Short problem: Scan the listing below and copy every line holding "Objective".

* START Data for processing *

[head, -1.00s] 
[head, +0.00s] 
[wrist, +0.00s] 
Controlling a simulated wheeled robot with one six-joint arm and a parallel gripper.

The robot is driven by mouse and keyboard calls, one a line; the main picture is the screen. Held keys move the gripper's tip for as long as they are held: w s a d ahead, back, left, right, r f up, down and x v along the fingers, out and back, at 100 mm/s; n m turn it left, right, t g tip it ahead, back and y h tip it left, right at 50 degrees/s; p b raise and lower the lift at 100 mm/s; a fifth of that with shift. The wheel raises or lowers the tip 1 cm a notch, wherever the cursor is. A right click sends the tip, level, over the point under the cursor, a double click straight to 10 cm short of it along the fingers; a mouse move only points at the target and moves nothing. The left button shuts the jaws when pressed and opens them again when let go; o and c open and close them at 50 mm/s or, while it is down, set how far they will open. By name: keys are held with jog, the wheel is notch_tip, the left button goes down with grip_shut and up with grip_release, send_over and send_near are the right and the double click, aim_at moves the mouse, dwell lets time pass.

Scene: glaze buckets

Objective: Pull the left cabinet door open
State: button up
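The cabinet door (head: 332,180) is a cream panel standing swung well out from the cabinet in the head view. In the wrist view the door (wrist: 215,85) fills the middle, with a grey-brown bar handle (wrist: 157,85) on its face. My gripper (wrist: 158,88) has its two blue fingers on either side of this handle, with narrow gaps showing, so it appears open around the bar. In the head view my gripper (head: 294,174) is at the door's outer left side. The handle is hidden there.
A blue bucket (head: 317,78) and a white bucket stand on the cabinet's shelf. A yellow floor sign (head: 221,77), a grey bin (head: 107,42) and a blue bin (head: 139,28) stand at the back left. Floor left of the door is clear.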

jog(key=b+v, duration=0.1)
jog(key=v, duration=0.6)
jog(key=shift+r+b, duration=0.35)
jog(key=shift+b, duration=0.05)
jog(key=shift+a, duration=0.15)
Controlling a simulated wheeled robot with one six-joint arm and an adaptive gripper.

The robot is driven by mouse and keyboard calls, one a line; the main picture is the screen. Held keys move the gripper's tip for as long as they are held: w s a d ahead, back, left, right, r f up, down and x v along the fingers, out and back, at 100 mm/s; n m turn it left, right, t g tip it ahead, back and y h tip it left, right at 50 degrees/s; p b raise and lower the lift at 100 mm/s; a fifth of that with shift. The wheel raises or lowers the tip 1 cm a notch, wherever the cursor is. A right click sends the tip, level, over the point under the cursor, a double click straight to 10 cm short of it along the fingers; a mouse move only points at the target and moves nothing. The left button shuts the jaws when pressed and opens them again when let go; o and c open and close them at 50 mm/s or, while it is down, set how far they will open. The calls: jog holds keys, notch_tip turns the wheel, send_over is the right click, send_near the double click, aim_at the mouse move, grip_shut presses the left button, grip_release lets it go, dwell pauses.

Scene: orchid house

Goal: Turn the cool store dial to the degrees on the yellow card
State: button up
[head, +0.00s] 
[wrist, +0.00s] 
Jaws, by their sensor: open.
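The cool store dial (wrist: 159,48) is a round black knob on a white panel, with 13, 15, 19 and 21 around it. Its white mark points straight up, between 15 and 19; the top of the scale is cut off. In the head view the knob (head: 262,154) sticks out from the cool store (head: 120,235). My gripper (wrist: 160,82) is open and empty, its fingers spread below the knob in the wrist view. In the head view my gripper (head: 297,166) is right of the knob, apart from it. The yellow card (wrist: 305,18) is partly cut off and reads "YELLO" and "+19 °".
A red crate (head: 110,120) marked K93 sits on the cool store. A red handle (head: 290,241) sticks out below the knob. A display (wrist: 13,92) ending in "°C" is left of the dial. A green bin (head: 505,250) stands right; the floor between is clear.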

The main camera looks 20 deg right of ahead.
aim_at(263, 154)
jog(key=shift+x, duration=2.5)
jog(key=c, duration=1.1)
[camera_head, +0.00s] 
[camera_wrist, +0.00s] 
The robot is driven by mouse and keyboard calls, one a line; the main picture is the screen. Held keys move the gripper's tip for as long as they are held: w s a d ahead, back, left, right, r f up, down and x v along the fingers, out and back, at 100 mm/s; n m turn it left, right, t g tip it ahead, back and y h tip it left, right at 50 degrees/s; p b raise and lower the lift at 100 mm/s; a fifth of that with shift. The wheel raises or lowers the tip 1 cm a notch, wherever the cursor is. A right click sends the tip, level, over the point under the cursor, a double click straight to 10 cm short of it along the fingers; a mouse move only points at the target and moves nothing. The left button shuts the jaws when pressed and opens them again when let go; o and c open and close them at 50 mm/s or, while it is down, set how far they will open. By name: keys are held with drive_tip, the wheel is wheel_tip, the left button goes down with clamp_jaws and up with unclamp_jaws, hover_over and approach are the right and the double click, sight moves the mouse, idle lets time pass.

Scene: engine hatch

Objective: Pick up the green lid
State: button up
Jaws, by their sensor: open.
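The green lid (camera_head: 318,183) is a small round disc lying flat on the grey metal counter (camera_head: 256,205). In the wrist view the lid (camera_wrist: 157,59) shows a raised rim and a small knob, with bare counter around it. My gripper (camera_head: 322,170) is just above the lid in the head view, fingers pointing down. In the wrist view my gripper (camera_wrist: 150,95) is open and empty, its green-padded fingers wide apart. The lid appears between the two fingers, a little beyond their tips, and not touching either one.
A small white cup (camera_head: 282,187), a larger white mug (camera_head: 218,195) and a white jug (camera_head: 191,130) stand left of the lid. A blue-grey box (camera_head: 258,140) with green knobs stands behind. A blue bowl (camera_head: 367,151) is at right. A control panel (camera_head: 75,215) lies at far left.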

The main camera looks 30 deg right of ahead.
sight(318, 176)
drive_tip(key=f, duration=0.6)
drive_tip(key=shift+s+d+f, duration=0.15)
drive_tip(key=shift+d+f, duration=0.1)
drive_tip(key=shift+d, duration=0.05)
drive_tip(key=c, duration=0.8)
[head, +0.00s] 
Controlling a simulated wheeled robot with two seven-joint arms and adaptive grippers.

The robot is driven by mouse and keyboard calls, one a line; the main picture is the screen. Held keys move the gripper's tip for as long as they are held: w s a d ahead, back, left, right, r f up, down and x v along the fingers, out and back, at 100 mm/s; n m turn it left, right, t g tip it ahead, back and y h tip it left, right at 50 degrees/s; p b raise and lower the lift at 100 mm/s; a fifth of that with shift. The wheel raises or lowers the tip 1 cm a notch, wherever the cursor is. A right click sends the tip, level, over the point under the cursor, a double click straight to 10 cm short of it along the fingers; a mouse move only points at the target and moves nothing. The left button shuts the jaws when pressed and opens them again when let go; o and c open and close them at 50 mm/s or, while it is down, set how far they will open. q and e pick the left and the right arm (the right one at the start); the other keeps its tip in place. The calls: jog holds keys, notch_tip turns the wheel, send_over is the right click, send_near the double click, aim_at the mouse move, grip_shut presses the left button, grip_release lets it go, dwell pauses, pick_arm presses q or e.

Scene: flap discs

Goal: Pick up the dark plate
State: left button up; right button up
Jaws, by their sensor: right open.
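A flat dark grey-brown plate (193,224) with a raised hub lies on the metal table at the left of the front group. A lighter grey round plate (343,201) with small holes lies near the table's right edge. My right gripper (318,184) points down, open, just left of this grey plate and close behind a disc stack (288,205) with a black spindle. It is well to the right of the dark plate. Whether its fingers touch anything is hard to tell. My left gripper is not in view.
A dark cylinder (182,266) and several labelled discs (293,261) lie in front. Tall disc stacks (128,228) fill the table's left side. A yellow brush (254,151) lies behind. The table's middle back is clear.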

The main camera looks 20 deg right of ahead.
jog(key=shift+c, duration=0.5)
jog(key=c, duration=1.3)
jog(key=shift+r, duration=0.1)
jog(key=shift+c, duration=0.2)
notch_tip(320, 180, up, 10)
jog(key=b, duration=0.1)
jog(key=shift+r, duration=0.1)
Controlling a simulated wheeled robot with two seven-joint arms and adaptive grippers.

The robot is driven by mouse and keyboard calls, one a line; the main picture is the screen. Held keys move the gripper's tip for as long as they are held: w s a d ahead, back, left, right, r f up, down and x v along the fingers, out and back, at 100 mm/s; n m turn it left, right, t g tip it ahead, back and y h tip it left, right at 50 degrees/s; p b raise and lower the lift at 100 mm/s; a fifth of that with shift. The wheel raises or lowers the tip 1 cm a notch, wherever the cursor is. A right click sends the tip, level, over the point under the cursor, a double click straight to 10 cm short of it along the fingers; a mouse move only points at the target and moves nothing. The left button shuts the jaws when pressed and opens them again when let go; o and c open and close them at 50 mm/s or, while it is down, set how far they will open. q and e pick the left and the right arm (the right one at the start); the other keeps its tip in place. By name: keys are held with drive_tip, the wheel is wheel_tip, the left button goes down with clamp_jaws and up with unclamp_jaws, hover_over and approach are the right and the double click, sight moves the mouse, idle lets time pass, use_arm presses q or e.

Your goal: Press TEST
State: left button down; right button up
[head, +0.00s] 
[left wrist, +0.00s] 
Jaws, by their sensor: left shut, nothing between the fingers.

* END Data for processing *

Answer for this exercise:
Objective: Pull the left cabinet door open
Objective: Pick up the green lid

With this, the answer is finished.